The University of Tampa, Saint Leo University and the University of South Florida are all attempting to meet that demand with new cybersecurity centers.
“It’s a great opportunity for the young folks of America,” Schleicher said. “We’re creating highly skilled, high-tech, high-paying jobs … One thing about cybersecurity is that it’s not a passing fad. It’s going to be here for years to come. And we have to be ahead of the criminals, not behind them, like we are now.”
Sunera is receiving $164,000 in hiring incentives through the state’s Qualified Target industry program, with the city of Tampa accounting for $29,520 of the total and Hillsborough County $3,280.

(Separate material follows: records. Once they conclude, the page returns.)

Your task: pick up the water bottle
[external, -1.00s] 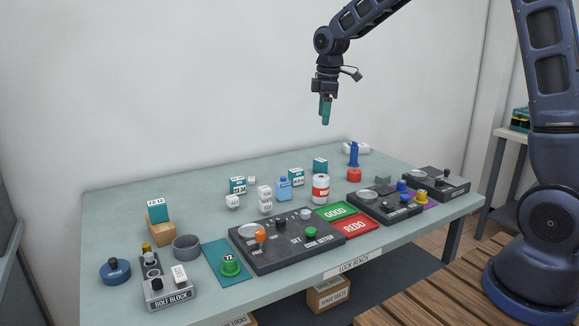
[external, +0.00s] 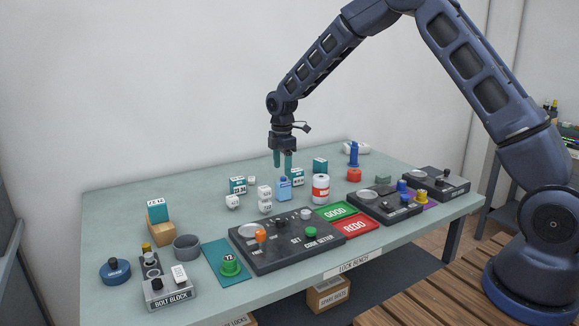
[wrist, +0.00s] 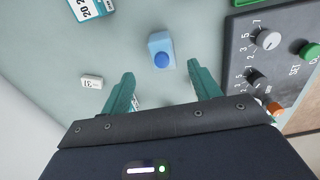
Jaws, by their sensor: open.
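The water bottle is a small light-blue bottle (external: 283,190) with a darker blue cap, upright near the middle of the bench (external: 130,210). In the wrist view the bottle (wrist: 161,50) is seen from above, just beyond the fingertips and roughly centred between them. My gripper (external: 283,163) points down with its two teal fingers apart, just above the bottle in the external view. In the wrist view my gripper (wrist: 158,75) is open and nothing is between its fingers. The fingers do not appear to touch the bottle.
White dice-like blocks (external: 265,198) stand left of the bottle, and a red and white can (external: 320,188) stands to its right. A teal and white block (external: 297,177) is close behind it. The dark code setter panel (external: 280,245) lies in front. Bare bench shows at the back left.

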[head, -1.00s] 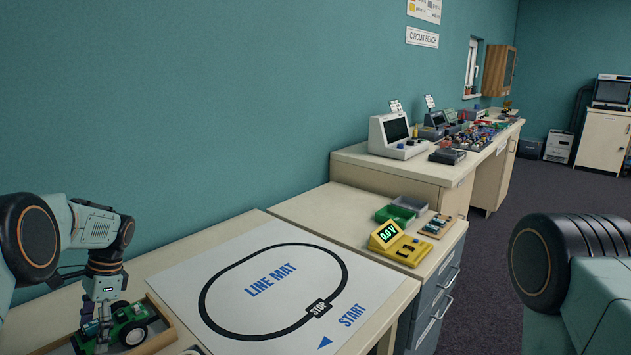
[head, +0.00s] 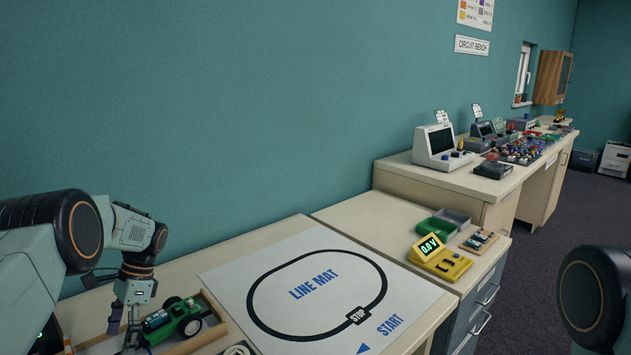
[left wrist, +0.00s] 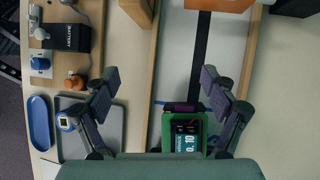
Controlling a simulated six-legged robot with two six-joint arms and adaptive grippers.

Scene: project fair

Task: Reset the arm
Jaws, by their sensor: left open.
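My left gripper (head: 130,325) is open and empty above the table at the lower left of the head view. A green toy car (head: 172,318) with black wheels sits in a wooden-edged tray (head: 212,305) just right of the gripper. In the left wrist view the gripper's two fingers (left wrist: 160,92) are spread wide, and the car's green body (left wrist: 168,130) with a small display shows between and below them. My right arm shows only in part at the right edge of the head view; its gripper is out of frame.
The line mat (head: 235,284) lies flat right of the tray. A yellow meter (head: 450,266) and a green bin (head: 436,228) stand beyond it. In the left wrist view a battery box (left wrist: 62,38), a blue dish (left wrist: 40,122) and a grey tray (left wrist: 110,135) lie at the left.

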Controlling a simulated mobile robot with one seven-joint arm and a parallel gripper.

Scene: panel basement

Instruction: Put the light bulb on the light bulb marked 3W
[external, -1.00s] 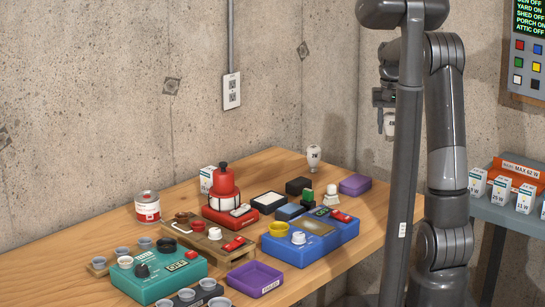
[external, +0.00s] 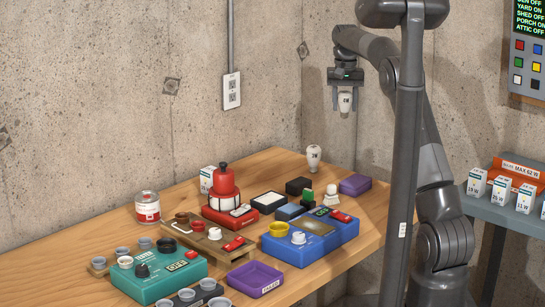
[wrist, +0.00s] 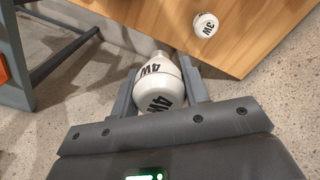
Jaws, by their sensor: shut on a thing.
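My gripper (external: 346,97) is shut on a white light bulb (external: 345,104) and holds it in the air near the table's back right corner. In the wrist view the held bulb (wrist: 158,92), marked 4W, sits between the fingers. The white bulb marked 3W (external: 313,158) stands upright on the table's back part, left of and below my gripper in the external view. In the wrist view the 3W bulb (wrist: 206,25) shows near the table edge, beyond and apart from the held bulb.
The wooden table (external: 270,165) has a purple block (external: 355,184), a black block (external: 298,186) and a white piece (external: 331,196) near the 3W bulb. A blue device (external: 320,240) and a red device (external: 224,190) stand nearer. The wall is behind. A shelf with boxes (external: 500,188) is at right.

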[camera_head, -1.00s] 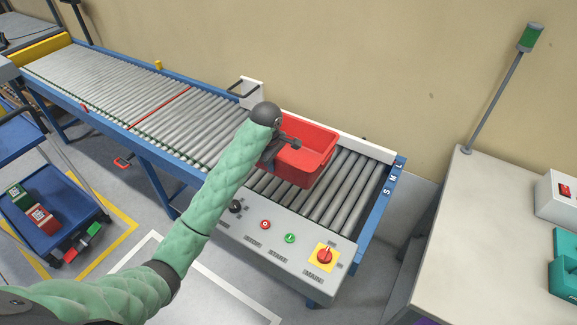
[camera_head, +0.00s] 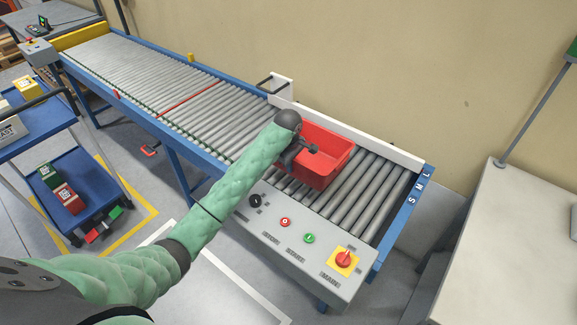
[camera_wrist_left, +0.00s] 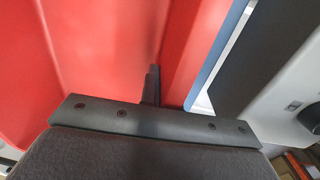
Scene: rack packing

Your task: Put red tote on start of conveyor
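The red tote (camera_head: 330,177) is upright over the grey rollers at the near right end of the conveyor (camera_head: 391,199). It looks empty in the part that shows. I cannot tell for sure whether its base touches the rollers. My left gripper (camera_head: 306,150) is at the tote's left side, its narrow fingers together at the rim and shut on it. In the left wrist view, red tote walls (camera_wrist_left: 105,50) fill the left and middle, and the finger (camera_wrist_left: 152,84) stands against them. My right gripper is not in view.
A control panel (camera_head: 270,226) with buttons and a red-yellow switch lines the conveyor's front. A white guard rail (camera_head: 375,141) runs behind the tote. A grey table (camera_head: 510,245) stands at right. A blue cart (camera_head: 95,195) with small boxes stands at left. The rollers right of the tote are clear.

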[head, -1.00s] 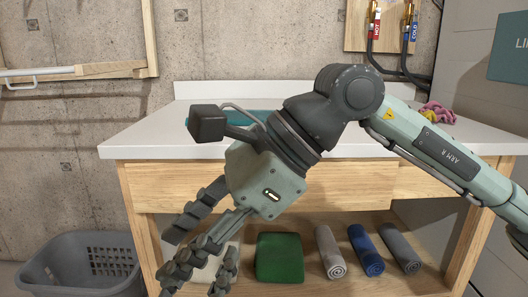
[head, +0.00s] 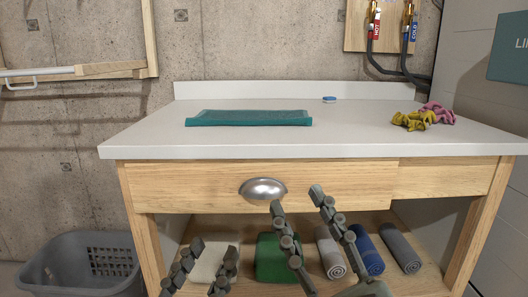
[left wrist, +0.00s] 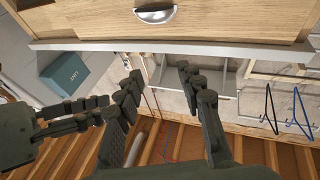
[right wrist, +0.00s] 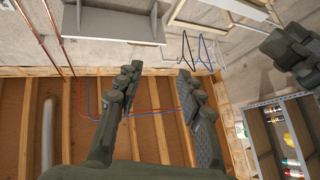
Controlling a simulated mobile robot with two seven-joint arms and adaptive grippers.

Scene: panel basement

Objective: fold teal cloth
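The teal cloth (head: 250,118) lies as a flat, neat rectangle on the white counter, left of its middle, with a darker front edge. I cannot tell how many layers it has. My left gripper (head: 213,248) is low in front of the lower shelf, open and empty. My right gripper (head: 296,199) is in front of the drawer, open and empty. Both are below counter height and apart from the cloth. In the left wrist view the left fingers (left wrist: 158,72) are spread; in the right wrist view the right fingers (right wrist: 157,70) are spread too.
A blue-and-white sponge (head: 329,99) and yellow and pink gloves (head: 424,117) lie on the counter (head: 350,140). The drawer has a metal handle (head: 263,188). Rolled towels (head: 367,250) and a green folded cloth (head: 270,258) are on the shelf. A grey basket (head: 80,265) stands left.

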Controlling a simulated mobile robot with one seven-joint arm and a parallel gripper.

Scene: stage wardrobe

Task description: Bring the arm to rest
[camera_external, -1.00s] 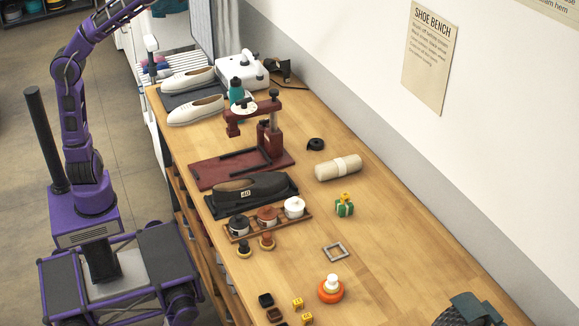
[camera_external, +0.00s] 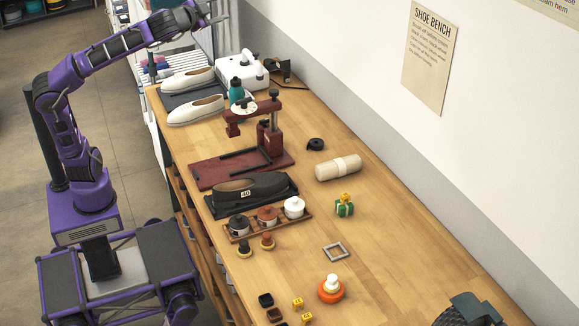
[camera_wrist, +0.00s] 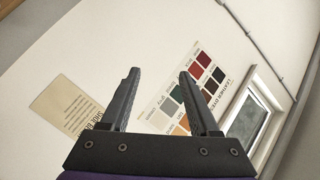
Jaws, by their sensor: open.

Scott has been criticized for his absences at the state Capitol during a contentious legislative season. As the regular session was melting down in April, he was dedicating a Wawa convenience store in Fort Myers and viewing a Ferris wheel in Orlando.
Monday brought more acrimony between the House and Senate in Tallahassee during the special session, but Scott defended his trip to Tampa and later to Key Biscayne to observe a sea turtle release.
“We’ve added 865,000 jobs in a little over four years, and we need to continue to highlight the successes, highlight companies that are adding jobs around our state, continue to recruit more companies to our state,” he said after Monday’s event.
“We’re on a roll, but we have to continue to work at it every day, and that’s what I’m continuing to do. We’re working with the House and the Senate during the special session on the budget process. They know my priorities.”